In conclusion, it is important nonetheless not to be mistaken about who ultimately is responsible for women oppression and its mechanisms of reproduction. It is men, and their system. Not women. In the specific, it is fathers’ veiled antagonism, egocentric narcissism, male status in the family, at the root cause of much of women oppression. It is in the father figure that the oppression of women begins.

 

Women participation in women oppression, although important in the path to revolution, must thus be considered only as a secondary element, a derived element, similar to an induced and learned behaviour brought about by women as way of survival strategy against patriarchal oppression.

 

Therefore, to spark change women should primarily become conscious of their political participation in women oppression and refuse to abide by those mechanisms any longer. Refuse to be oppressed oppressors.

 

Unfortunately, it is not easy to find female feminist allies. Women tend with no doubt to be men’s best friends, no matter how insistently they try to affirm their feminism. Caught between the hammer and the needle women need to negotiate between their sexual attraction towards men, their responsibility of being mothers with determined functions that often require them to submit to men’s rules, and their being fully revolutionary women.

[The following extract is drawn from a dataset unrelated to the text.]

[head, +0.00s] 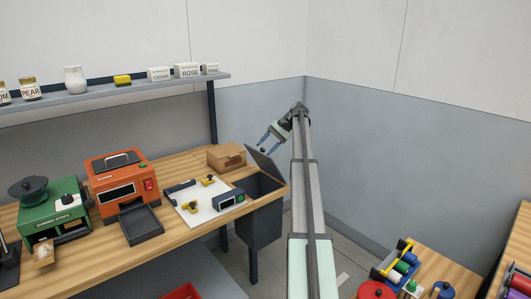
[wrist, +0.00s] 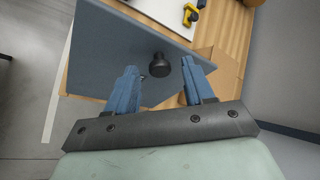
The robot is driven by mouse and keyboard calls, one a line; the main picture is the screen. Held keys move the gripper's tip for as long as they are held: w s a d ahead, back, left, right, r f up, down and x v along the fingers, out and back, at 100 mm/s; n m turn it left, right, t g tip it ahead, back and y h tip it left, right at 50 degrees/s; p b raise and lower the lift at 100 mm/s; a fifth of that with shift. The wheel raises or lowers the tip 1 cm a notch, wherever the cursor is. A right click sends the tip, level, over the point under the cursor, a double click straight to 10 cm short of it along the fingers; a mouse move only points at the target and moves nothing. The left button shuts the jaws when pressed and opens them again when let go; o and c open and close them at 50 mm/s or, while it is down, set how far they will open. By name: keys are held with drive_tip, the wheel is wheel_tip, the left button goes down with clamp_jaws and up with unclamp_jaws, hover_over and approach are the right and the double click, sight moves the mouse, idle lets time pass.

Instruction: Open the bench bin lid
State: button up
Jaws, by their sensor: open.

The fact is most of the time they end up serving predominantly men’s interests destroying unwittingly women’s work for emancipation.

 

In this sense women have still to undergo a preliminary revolution within themselves before starting any other revolution. When women will truly refuse to play the ‘men’s game’ by helping men reproduce the mechanisms of oppression, exclusion and dominance, and learn how to be friends and unconditionally true allies with women then maybe women will stand a chance to win a better future.

 

As for now women are disunited in reaching that level of awareness. Family, children, husbands, lovers come first. Women continue to prefer the power of the phallus, and all the privileges, social advantages, security, wealth, etc., that it carries along to true revolution and sisterly love.

 

 

But let’s not forget the fault is still on men and their system.